━━━━━ Records for the exercise

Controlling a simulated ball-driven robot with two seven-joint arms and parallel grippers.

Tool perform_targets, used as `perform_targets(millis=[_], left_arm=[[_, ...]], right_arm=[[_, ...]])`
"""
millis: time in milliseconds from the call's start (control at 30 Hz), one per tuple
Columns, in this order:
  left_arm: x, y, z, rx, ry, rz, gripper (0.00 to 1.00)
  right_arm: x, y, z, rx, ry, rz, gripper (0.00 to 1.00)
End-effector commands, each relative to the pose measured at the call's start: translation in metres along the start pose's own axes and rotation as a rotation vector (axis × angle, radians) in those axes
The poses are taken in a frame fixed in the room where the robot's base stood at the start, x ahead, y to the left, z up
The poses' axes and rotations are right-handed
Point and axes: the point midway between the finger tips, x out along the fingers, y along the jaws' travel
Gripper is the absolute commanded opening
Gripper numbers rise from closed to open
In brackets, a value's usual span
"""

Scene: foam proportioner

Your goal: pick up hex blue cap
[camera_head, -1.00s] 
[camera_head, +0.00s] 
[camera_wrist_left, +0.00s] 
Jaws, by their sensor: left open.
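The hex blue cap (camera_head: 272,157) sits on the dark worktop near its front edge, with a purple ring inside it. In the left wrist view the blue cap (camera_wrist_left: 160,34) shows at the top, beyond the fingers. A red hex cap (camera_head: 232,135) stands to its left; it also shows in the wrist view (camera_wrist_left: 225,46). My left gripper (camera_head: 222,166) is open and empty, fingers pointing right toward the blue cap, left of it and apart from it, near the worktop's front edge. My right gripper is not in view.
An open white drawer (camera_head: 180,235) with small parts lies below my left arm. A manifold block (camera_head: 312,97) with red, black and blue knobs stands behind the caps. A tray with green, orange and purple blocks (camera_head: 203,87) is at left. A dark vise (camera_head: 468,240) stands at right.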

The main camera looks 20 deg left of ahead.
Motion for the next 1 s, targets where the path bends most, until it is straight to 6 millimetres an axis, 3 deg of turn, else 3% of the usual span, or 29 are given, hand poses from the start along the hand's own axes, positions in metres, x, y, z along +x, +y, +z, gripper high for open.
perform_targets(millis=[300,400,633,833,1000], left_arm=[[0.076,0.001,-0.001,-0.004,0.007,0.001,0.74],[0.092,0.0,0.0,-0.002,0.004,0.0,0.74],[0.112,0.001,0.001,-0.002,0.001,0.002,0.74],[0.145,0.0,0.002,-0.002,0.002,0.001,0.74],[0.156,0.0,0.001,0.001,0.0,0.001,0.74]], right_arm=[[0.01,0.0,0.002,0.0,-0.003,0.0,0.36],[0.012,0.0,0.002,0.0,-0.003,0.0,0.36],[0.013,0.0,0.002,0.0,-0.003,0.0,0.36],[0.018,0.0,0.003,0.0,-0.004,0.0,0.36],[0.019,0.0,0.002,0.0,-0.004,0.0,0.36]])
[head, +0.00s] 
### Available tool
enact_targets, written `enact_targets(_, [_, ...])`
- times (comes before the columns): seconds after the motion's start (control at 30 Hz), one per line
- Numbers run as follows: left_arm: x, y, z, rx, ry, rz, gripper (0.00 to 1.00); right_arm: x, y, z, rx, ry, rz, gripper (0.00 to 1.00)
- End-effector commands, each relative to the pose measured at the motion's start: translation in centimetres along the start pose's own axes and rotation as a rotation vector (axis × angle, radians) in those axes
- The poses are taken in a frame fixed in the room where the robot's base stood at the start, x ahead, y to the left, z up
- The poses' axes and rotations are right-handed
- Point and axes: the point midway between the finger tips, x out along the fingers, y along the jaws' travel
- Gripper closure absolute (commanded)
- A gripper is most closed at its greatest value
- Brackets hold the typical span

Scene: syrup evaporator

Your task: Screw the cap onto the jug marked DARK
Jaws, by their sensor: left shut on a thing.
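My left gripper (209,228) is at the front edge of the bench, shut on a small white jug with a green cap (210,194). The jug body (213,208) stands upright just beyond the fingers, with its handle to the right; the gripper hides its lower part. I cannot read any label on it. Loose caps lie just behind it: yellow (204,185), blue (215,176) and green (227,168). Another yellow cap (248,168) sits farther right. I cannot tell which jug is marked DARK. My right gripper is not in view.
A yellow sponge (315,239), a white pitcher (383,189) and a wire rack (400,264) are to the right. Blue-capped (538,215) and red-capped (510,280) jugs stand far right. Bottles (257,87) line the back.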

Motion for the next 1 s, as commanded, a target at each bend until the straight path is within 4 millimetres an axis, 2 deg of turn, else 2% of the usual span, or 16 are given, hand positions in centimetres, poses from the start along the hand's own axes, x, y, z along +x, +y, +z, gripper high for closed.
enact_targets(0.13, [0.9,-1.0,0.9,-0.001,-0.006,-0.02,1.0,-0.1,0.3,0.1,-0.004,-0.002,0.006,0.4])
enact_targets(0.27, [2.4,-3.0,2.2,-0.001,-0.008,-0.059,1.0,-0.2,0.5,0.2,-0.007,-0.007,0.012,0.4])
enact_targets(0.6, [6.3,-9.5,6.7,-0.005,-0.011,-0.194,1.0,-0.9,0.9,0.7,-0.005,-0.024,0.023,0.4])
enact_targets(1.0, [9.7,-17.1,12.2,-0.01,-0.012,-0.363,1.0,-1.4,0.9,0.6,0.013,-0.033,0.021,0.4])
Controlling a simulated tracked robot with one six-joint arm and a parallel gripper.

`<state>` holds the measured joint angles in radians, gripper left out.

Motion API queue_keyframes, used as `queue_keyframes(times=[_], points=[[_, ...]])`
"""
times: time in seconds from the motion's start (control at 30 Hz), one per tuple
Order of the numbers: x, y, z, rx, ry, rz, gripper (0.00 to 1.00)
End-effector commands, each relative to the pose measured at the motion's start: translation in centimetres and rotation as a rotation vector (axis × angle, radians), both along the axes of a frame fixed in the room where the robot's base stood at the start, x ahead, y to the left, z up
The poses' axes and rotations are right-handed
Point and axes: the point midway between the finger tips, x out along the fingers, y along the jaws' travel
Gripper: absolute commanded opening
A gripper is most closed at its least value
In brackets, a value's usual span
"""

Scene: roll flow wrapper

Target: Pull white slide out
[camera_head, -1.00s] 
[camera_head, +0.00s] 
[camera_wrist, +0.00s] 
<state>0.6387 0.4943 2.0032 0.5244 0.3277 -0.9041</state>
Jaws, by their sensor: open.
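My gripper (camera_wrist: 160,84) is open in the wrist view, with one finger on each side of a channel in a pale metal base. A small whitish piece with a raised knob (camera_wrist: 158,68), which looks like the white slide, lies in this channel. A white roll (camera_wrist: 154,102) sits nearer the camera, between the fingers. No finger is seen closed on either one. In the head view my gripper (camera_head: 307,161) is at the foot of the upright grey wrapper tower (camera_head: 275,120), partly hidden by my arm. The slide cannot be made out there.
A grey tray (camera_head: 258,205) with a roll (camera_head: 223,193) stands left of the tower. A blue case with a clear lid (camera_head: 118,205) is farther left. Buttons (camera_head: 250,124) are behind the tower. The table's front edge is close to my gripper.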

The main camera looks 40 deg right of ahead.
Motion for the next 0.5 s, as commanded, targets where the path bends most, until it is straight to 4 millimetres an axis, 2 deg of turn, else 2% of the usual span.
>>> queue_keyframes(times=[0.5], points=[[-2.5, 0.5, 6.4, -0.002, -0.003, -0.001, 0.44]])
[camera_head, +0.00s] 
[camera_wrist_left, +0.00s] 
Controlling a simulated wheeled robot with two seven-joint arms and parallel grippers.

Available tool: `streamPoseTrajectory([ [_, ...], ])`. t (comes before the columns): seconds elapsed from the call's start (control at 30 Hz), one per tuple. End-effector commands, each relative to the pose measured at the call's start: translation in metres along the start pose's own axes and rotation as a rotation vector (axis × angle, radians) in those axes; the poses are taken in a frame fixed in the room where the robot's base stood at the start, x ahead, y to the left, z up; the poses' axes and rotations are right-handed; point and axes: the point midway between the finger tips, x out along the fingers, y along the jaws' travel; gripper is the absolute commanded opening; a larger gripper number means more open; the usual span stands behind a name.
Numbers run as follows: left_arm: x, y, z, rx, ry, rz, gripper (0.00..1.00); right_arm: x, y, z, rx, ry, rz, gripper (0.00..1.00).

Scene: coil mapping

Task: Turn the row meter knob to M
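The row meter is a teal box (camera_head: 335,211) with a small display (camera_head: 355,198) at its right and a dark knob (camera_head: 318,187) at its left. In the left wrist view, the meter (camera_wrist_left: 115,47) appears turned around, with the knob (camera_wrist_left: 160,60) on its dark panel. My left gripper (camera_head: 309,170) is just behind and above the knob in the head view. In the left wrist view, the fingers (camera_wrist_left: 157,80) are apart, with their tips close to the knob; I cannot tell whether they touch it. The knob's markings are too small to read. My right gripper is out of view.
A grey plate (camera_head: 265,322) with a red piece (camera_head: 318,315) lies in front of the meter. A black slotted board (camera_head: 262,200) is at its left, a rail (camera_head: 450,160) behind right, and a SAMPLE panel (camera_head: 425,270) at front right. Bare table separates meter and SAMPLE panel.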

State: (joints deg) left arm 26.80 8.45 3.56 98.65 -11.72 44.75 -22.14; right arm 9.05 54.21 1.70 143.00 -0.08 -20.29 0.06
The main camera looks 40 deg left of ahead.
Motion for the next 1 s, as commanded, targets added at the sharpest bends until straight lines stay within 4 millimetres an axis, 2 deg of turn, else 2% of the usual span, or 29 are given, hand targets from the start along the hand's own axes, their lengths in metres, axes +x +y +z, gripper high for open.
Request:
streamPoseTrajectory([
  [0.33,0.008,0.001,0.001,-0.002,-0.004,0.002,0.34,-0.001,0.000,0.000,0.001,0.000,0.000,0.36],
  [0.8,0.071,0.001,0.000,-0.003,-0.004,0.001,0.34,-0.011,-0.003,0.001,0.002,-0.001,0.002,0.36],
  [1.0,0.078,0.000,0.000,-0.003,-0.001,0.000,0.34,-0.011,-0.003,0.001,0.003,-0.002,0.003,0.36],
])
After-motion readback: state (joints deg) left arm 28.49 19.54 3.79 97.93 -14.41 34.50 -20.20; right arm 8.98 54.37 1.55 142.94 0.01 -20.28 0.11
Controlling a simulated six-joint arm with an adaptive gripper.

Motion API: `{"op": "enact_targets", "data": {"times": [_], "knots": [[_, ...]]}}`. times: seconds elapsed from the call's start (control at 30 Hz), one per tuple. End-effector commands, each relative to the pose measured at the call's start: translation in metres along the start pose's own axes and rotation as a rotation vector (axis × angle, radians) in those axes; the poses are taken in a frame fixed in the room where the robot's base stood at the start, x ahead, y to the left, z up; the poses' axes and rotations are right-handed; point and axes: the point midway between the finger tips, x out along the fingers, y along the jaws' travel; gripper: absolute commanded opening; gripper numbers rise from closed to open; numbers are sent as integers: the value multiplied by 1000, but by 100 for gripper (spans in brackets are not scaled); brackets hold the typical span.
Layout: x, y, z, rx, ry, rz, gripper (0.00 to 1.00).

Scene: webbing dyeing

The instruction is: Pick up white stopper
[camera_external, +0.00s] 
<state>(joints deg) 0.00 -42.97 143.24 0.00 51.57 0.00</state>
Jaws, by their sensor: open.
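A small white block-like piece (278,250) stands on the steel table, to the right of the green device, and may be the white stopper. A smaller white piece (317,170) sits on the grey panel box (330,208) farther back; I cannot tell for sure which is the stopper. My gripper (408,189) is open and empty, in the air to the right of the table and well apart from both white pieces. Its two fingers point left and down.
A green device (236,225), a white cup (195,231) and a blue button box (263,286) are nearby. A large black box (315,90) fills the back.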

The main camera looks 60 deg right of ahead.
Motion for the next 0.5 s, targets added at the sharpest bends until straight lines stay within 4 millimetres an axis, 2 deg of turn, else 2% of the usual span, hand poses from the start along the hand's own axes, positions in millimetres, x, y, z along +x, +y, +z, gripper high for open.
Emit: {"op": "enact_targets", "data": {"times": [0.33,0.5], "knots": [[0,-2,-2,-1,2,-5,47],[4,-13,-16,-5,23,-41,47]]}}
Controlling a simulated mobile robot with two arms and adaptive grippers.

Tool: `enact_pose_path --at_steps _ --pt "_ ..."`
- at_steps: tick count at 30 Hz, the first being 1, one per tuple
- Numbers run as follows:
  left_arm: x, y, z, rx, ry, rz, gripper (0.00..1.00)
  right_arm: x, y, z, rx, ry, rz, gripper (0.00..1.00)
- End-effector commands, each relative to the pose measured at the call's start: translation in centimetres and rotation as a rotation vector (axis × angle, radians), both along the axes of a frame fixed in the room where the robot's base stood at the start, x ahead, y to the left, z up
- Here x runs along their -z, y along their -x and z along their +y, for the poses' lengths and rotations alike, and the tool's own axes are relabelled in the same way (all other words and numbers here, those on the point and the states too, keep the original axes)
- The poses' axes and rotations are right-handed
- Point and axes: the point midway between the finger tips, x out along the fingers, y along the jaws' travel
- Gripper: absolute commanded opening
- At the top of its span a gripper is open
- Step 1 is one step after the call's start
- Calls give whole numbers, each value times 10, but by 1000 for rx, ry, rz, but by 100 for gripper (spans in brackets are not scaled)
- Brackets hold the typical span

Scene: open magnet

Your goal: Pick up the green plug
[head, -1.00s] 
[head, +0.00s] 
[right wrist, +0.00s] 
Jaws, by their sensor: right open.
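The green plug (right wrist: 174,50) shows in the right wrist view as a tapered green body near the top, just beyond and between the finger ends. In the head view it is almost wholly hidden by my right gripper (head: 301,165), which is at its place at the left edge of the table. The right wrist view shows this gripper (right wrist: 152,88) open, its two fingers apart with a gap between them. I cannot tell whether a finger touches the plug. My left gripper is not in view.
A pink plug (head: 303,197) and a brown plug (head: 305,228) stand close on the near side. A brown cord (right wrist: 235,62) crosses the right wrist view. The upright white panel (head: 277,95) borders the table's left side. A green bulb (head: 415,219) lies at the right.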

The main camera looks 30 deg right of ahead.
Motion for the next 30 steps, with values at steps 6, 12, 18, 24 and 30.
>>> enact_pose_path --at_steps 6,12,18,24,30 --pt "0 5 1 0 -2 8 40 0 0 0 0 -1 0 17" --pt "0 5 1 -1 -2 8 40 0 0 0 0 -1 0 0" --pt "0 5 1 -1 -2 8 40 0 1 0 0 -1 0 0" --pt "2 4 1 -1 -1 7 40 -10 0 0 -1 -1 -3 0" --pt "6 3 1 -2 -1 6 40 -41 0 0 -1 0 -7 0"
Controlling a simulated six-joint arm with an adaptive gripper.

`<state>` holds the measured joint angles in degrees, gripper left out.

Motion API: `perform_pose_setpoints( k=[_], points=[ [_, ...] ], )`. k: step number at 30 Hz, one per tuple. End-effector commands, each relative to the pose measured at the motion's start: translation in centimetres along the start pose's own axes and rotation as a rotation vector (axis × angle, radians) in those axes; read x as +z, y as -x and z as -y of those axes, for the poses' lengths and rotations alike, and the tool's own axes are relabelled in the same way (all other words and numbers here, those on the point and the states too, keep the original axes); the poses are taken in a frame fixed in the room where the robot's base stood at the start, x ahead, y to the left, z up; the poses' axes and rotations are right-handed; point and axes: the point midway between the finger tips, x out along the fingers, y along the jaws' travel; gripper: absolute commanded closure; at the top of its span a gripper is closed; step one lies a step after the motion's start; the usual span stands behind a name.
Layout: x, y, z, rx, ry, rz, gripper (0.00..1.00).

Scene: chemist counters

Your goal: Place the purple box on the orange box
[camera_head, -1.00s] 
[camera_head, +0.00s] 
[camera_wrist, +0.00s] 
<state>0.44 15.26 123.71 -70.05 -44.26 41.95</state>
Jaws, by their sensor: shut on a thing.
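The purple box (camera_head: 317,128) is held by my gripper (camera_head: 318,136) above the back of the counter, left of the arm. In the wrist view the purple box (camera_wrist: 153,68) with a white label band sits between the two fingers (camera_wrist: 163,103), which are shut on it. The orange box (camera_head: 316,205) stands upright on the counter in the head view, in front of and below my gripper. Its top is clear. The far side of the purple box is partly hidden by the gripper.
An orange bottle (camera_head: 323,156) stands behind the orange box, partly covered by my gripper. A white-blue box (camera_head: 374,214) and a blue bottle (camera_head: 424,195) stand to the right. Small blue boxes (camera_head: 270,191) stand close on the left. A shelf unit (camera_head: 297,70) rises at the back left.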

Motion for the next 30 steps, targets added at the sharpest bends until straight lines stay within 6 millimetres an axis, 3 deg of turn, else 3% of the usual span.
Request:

━━━━━━━━━━

Your instructions |
Go back over the listing above and copy exactly the lines that begin at the line with "motion's start: translation in centimetres and" and stop after the line with "<state>0.6387 0.4943 2.0032"; leave out every other line.

Exercise output |
End-effector commands, each relative to the pose measured at the motion's start: translation in centimetres and rotation as a rotation vector (axis × angle, radians), both along the axes of a frame fixed in the room where the robot's base stood at the start, x ahead, y to the left, z up
The poses' axes and rotations are right-handed
Point and axes: the point midway between the finger tips, x out along the fingers, y along the jaws' travel
Gripper: absolute commanded opening
A gripper is most closed at its least value
In brackets, a value's usual span
"""

Scene: roll flow wrapper

Target: Pull white slide out
[camera_head, -1.00s] 
[camera_head, +0.00s] 
[camera_wrist, +0.00s] 
<state>0.6387 0.4943 2.0032 0.5244 0.3277 -0.9041</state>

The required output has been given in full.